## EXERCISE DIRECTIONS
Select all lines holding the word "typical" from the entries that follow.

## Entries from a robot dataset
##########

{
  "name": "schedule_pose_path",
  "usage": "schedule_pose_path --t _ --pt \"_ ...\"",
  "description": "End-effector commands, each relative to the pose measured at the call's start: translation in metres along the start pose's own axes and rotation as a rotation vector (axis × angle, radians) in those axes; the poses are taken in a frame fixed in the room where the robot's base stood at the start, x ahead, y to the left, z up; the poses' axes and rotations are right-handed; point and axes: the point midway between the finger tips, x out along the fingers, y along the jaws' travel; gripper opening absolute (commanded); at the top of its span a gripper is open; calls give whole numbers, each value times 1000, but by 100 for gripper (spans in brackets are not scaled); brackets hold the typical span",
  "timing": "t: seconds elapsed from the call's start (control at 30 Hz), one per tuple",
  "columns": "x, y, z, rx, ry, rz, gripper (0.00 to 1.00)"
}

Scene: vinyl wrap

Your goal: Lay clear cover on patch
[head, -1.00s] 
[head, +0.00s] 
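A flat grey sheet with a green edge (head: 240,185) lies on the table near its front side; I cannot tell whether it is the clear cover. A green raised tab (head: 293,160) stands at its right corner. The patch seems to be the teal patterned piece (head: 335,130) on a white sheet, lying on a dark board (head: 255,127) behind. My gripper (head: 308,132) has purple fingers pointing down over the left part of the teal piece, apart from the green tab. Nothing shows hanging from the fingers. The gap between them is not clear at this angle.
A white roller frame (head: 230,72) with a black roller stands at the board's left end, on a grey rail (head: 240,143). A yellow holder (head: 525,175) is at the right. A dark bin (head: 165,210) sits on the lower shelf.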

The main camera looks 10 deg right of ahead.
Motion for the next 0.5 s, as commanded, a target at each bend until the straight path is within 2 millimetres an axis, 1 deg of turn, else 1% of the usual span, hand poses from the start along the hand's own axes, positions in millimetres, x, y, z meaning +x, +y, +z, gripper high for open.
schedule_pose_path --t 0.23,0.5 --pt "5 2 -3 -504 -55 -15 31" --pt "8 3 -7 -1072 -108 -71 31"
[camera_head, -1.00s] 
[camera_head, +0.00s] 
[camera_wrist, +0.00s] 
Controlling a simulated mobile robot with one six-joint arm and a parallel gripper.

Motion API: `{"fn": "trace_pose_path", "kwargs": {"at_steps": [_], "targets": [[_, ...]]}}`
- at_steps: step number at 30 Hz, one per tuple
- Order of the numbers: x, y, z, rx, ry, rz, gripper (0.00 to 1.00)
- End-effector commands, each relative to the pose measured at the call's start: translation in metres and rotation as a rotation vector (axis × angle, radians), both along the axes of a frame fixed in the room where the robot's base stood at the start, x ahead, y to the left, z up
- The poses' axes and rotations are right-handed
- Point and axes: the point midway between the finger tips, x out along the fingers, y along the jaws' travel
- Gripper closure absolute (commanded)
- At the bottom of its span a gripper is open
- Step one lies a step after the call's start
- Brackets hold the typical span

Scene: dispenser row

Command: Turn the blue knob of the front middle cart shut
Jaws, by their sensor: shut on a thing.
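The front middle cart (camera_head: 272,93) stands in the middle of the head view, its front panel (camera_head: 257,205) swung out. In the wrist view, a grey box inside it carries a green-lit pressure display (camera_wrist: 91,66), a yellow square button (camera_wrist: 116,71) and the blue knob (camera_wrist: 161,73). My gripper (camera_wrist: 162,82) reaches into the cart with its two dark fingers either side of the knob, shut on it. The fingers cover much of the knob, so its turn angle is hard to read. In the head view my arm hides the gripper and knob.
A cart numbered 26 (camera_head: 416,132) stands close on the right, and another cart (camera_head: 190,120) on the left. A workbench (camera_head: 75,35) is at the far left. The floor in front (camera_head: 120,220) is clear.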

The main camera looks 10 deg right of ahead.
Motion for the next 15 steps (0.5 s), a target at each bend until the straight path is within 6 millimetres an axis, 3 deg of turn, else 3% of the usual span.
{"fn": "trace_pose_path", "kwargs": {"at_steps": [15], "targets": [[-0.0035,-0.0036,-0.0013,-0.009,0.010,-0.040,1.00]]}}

##########

## SOLUTION FOR THIS TASK
  "description": "End-effector commands, each relative to the pose measured at the call's start: translation in metres along the start pose's own axes and rotation as a rotation vector (axis × angle, radians) in those axes; the poses are taken in a frame fixed in the room where the robot's base stood at the start, x ahead, y to the left, z up; the poses' axes and rotations are right-handed; point and axes: the point midway between the finger tips, x out along the fingers, y along the jaws' travel; gripper opening absolute (commanded); at the top of its span a gripper is open; calls give whole numbers, each value times 1000, but by 100 for gripper (spans in brackets are not scaled); brackets hold the typical span",
- Brackets hold the typical span

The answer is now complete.